■ Given exercise
Pull every "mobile" line out of the data below.

■ Task inputs

________________________

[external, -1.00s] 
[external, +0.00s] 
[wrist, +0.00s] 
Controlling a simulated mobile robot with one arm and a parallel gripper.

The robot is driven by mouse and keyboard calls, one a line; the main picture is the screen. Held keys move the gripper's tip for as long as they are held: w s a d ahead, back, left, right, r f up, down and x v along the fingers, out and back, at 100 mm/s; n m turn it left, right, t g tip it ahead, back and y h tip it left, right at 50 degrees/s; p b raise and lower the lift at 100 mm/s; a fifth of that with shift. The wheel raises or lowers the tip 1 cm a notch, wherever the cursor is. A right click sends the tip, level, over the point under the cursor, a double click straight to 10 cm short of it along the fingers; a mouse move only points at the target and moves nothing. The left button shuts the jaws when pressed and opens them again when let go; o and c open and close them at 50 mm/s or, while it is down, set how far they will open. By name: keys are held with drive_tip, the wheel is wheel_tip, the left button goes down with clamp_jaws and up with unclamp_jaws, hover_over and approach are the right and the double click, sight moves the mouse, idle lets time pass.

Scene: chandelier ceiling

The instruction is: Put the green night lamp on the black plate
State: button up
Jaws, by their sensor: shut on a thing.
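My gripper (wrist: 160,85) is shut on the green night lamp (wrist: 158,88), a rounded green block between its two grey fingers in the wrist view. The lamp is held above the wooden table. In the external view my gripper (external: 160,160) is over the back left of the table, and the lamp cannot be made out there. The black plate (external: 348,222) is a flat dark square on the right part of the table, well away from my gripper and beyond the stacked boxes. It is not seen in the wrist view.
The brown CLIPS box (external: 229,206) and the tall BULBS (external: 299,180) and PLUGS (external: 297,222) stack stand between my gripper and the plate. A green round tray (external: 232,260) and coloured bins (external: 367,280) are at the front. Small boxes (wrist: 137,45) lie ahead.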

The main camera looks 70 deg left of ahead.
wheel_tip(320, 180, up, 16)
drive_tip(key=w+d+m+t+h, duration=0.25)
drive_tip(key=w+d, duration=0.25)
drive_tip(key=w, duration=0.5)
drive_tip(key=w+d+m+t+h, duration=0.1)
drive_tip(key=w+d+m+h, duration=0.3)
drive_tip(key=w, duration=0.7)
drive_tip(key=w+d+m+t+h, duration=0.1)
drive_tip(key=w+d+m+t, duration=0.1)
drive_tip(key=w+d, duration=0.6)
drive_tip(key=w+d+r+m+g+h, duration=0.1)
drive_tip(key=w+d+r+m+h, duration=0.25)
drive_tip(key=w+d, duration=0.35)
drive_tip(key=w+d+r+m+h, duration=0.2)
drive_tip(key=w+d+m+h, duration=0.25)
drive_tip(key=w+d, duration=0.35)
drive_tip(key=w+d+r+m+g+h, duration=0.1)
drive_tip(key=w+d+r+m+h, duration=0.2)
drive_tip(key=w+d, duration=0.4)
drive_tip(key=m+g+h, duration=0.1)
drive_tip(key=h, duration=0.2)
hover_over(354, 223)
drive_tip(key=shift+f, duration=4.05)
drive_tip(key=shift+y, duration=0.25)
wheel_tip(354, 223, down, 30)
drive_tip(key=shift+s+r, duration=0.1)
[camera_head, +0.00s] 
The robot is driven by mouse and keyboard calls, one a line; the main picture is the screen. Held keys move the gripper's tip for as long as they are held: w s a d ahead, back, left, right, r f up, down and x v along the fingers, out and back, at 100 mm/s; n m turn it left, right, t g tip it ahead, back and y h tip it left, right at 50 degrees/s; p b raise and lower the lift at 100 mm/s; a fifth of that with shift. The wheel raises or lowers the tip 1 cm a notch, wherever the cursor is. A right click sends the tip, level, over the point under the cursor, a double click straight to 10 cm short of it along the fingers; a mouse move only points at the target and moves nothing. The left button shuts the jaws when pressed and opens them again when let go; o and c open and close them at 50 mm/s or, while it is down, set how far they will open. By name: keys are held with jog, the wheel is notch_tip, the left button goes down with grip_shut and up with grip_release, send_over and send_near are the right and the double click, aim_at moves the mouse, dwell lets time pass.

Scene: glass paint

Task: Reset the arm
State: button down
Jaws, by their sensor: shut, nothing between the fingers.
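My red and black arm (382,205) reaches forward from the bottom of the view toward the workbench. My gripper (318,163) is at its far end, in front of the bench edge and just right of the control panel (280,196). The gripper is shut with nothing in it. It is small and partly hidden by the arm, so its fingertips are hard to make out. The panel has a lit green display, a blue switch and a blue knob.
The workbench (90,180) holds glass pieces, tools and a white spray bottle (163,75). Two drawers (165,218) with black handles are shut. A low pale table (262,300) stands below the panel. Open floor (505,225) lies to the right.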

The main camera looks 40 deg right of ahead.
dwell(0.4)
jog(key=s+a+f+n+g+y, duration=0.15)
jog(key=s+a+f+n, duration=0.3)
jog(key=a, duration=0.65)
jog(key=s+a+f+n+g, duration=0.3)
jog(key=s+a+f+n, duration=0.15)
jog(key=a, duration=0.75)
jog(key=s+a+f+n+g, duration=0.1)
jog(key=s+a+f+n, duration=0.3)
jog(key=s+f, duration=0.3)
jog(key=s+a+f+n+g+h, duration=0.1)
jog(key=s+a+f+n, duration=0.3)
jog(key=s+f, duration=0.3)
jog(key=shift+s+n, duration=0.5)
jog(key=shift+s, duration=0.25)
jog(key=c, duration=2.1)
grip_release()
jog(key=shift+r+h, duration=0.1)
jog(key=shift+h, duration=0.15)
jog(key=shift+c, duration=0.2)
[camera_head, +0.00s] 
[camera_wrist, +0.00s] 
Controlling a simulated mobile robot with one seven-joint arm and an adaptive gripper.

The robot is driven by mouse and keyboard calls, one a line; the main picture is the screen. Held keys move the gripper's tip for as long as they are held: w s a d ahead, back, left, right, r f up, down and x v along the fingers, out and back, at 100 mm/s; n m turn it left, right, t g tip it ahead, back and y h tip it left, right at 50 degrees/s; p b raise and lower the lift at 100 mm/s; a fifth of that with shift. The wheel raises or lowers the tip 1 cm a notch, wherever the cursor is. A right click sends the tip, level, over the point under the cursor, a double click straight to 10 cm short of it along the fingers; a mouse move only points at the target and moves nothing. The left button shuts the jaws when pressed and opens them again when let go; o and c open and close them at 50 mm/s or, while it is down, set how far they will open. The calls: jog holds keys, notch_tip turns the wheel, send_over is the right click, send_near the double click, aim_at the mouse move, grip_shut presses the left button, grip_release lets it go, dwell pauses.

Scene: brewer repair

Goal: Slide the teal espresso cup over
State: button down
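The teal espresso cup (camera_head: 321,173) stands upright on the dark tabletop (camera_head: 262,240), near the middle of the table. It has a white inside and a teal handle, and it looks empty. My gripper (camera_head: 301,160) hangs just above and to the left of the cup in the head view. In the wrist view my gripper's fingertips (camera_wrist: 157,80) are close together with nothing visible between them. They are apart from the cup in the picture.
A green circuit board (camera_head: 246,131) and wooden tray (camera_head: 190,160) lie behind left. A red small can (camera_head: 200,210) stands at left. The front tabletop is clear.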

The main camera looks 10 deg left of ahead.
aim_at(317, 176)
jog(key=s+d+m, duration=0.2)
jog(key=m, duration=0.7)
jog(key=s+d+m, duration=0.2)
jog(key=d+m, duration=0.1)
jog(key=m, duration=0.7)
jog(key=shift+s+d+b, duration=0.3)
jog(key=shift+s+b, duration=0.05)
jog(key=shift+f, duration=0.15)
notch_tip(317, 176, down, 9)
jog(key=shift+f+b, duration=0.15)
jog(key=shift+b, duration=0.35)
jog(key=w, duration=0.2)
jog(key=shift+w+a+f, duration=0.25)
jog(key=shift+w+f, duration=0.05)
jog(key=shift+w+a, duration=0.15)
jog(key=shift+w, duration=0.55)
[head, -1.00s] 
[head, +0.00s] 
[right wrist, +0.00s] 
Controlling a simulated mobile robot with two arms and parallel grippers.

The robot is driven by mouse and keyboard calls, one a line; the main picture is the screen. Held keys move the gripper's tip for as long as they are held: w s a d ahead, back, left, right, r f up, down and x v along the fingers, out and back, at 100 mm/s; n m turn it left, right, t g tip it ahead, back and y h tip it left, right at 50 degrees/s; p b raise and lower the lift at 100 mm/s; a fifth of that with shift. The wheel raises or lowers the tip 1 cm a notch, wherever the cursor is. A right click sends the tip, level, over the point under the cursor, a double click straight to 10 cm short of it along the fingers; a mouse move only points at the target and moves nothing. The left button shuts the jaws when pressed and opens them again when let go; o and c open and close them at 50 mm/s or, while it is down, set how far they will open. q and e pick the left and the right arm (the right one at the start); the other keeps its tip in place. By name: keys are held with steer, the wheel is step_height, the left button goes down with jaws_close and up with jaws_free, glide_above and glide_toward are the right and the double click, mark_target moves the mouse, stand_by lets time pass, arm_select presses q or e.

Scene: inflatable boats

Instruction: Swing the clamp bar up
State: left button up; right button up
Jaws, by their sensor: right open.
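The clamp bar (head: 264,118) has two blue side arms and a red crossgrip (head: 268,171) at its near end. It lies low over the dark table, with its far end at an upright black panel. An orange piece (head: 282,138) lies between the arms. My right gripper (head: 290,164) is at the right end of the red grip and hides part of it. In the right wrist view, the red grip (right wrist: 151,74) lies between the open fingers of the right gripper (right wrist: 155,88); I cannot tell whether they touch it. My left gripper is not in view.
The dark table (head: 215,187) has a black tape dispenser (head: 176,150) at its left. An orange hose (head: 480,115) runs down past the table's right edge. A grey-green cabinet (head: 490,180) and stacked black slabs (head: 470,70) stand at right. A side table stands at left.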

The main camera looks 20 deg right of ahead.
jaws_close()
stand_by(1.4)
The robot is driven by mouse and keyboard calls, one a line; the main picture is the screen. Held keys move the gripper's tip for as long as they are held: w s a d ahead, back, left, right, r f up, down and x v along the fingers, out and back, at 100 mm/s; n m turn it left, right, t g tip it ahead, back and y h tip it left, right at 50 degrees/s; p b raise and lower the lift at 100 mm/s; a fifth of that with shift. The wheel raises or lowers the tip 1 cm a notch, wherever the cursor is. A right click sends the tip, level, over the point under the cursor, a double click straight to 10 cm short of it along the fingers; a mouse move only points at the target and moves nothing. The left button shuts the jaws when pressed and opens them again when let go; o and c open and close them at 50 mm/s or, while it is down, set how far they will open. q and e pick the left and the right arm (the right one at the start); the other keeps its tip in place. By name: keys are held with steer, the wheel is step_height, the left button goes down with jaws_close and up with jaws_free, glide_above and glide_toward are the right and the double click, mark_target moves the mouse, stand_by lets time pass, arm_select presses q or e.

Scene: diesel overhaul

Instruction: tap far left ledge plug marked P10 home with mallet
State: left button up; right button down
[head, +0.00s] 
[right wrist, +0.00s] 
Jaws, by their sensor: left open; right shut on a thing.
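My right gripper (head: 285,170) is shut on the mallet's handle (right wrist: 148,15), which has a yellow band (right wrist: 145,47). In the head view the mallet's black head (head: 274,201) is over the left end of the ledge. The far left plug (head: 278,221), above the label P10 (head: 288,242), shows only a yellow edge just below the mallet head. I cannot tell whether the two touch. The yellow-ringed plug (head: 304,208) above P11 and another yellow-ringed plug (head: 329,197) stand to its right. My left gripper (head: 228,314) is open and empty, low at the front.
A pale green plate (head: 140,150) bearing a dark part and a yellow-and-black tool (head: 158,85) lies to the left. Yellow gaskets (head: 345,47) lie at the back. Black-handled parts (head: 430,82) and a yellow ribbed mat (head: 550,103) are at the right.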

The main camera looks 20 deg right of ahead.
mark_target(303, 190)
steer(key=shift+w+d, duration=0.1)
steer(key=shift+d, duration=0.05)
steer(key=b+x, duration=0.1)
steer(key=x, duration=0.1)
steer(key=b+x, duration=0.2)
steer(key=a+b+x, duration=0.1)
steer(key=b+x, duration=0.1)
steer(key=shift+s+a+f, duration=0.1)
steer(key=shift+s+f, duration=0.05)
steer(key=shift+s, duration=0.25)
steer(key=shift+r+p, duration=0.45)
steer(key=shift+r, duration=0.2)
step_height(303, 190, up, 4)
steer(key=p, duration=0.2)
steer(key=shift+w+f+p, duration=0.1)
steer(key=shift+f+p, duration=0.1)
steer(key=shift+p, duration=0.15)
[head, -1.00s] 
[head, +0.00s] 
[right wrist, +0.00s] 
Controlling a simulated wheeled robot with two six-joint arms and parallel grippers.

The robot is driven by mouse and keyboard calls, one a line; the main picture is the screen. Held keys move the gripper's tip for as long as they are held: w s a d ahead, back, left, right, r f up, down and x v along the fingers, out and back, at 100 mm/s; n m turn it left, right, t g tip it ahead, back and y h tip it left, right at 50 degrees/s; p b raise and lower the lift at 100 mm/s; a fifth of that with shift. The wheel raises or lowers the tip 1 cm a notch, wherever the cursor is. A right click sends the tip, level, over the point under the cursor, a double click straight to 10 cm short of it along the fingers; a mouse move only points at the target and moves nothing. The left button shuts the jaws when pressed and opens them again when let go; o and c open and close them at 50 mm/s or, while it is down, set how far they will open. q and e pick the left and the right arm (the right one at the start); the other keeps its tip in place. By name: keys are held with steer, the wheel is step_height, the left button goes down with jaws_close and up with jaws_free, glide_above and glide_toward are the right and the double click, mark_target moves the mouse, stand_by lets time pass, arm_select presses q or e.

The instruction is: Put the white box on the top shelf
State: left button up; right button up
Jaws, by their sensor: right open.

________________________

■ Complete output
Controlling a simulated mobile robot with one arm and a parallel gripper.
Controlling a simulated mobile robot with one seven-joint arm and an adaptive gripper.
Controlling a simulated mobile robot with two arms and parallel grippers.

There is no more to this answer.